Thursday, June 2, 2011

China Girl

The Fox Movie Channel has brought the movie China Girl back to its lineup after a long time in the vaults. For some resaon I thought I had blogged about it before, but apparently not. It's airing at 7:30 AM ET tomorrow morning.

George Montgomery plays Johnny Williams (don't call him Johnny Jones), an American news service photographer working in Burma in late 1941 when it's taken over by the Japanese. He and two fellow ex-pats Bull and Fifi (Victor McLaglen and Lynn Bari respectively) escape from detention and just oh-so-conveniently happen to find a plane with which they can make a getaway to the northern part of the country where they'll find the Free Chinese. At this point the story begins to take two turns. First, it turns out that Johnny's friends aren't really friends, or even well-meaning amateurs; they're spies working for Japan. And Johnny manages to get some information off of them. Second, in Mandalay, Johnny meets the lovely Miss Young (Gene Tierney), whose father runs a school for orphans in Kunming, which is in that part of China that's in a war zone. Johnny falls in love with Young, and tries to help the poor Chinese orphans, while also trying to get back to the US with the vital information he has (I think it's about the upcoimng attack on Pearl Harbor, but it's really a Macguffin).

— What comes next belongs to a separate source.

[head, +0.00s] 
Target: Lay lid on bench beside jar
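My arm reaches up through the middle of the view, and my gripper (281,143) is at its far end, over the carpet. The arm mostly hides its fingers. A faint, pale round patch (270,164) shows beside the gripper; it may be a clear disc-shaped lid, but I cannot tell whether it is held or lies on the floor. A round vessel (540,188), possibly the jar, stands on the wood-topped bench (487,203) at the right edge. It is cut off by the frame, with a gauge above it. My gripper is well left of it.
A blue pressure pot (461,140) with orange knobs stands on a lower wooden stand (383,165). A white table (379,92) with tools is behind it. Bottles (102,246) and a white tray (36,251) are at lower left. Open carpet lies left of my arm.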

To be honest, China Girl is a bit weak as a movie, largely because looking back on it, I can't help but see a pale imitation to Foreign Correspondent. Alfred Hitchcock's movie was set just before the outbreak of World War II in Europe and came out shortly afterwards; China Girl follows the same pattern surrounding the attack on Pearl Harbor. There's spies who aren't what they seem to be, a dashing American newsman, and a love interest for him. But Alfred Hitchcock was a master storyteller, and knew how to put the story first; only the scenes at the end are really propagandistic. In China Girl, it feels more as if the movie was rushed into production precisely to make propaganda and boost the morale of Americans on the home front.

I don't think China Girl has gotten a release to DVD, so you're going to have to catch this one on the Fox Movie Channel.